The doctor prepares my hip.
I've taken my Atvian.
I lay on my back.
There is no Barry Manilow Mandy
piped into the oncologist's office.

I lay on my back
and listen.
He tells me
my marrow will travel to New York City
to be studied.

Numbing takes a long time, then
the dull kiss into the bone.
As he pulls the needle through,
he says to the nurse he puts
white lights on his Christmas tree.

You read Newsweek in the waiting room.
Even when you hold my hand,
I miss touching.

Once the sample is collected,
the ache doesn't stop.

Put your fingers in my side.
My bruise is a blue delphinium
a spring I invent
surreal with snow.

My condolences to her family and friends—and fans, of which I was one.

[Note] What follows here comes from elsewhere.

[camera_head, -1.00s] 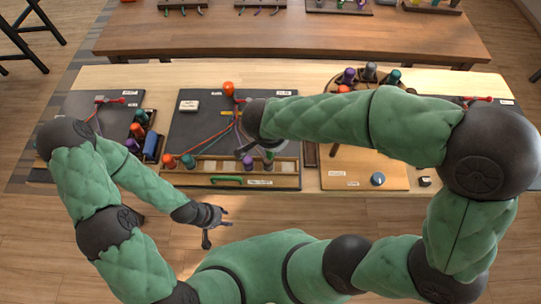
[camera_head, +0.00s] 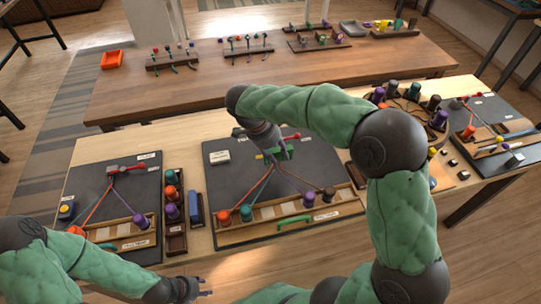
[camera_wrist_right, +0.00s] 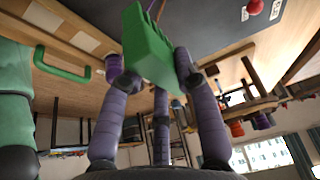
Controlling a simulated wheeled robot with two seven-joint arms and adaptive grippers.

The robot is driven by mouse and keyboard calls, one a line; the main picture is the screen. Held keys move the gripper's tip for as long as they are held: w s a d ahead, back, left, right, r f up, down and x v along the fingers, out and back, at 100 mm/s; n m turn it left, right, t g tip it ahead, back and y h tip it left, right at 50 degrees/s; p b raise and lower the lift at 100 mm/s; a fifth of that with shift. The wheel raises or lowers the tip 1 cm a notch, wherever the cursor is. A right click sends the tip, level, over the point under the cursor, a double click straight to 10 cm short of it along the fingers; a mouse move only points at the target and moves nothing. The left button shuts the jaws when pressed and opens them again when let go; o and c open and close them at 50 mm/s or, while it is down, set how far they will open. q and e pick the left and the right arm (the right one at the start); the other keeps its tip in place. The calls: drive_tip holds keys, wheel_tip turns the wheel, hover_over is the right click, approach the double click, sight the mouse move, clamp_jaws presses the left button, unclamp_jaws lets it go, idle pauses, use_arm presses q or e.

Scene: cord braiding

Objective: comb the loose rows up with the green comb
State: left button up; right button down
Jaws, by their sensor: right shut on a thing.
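The green comb (camera_head: 278,152) is in my right gripper, over the upper part of the middle dark board (camera_head: 222,178). In the right wrist view my purple-grey fingers close around the comb (camera_wrist_right: 150,48), with its teeth facing up in the picture. My right gripper (camera_head: 272,146) is shut on it. Red and blue cords (camera_head: 262,183) fan from below the comb toward bobbins in a wooden rack (camera_head: 270,214). The comb and gripper hide the rows where the cords meet. My left gripper (camera_head: 196,288) is empty and appears open, low at the picture's bottom edge.
A dark bobbin tray (camera_head: 176,240) and a blue block (camera_head: 195,208) lie left of the board. A second braiding board (camera_head: 88,190) is at far left. A round stand with bobbins (camera_head: 410,105) is to the right. A green handle (camera_head: 295,222) sits on the rack's front.

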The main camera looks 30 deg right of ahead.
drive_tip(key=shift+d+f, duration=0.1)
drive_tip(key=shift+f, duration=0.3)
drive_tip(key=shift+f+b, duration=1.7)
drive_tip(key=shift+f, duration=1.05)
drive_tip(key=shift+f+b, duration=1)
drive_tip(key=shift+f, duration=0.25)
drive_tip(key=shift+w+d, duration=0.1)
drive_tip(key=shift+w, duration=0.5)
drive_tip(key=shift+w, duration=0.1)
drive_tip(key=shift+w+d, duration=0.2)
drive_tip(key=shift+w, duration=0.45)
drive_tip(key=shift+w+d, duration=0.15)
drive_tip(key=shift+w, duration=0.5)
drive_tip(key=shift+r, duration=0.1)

[PS: Here's a great obituary for Jennifer.]


Round Bend Editor said...

Moving, and a true poem.


Terry Simons

Lally said...

And the tradgey of it was she was only 38. I posted a PS at the bottom of my post with a link to a good obituary for her.

tom said...

Sad - she seems an excellent poet and I will look for more of her work to read.

Kristen said...

I knew Jennifer in the mid 90's when I still lived in Scranton and she was already a poet with a lot to say. I would like to purchase a copy of her chapbook and read her more recent work. Do you know where I can find a copy?

Lally said...

I hear you Tom. She's well worth reading and remembering.
And Kristen, there's no street address I can find on her WEAR WHITE AND GRIEVE book for the publisher—Naissance—but there is an website, so you can try there. Otherwise I guess it'll be one of those books we have to search on the web and in rare bookstores for. And again, for my taste, well worth the effort.

tpw said...

I didn't know her work, but your post & the obituary are very persuasive as to her obvious talent. What a sad loss. Damn.

Lally said...

Totally. She was not only a terrific poet, but a great person to be around in my only experience of spending several hours with her after a reading. Bright, funny, frank, able to laugh at her own troubles as well as yours, etc. Her presence was one of those gifts given to the world far too briefly but living on in her poetry.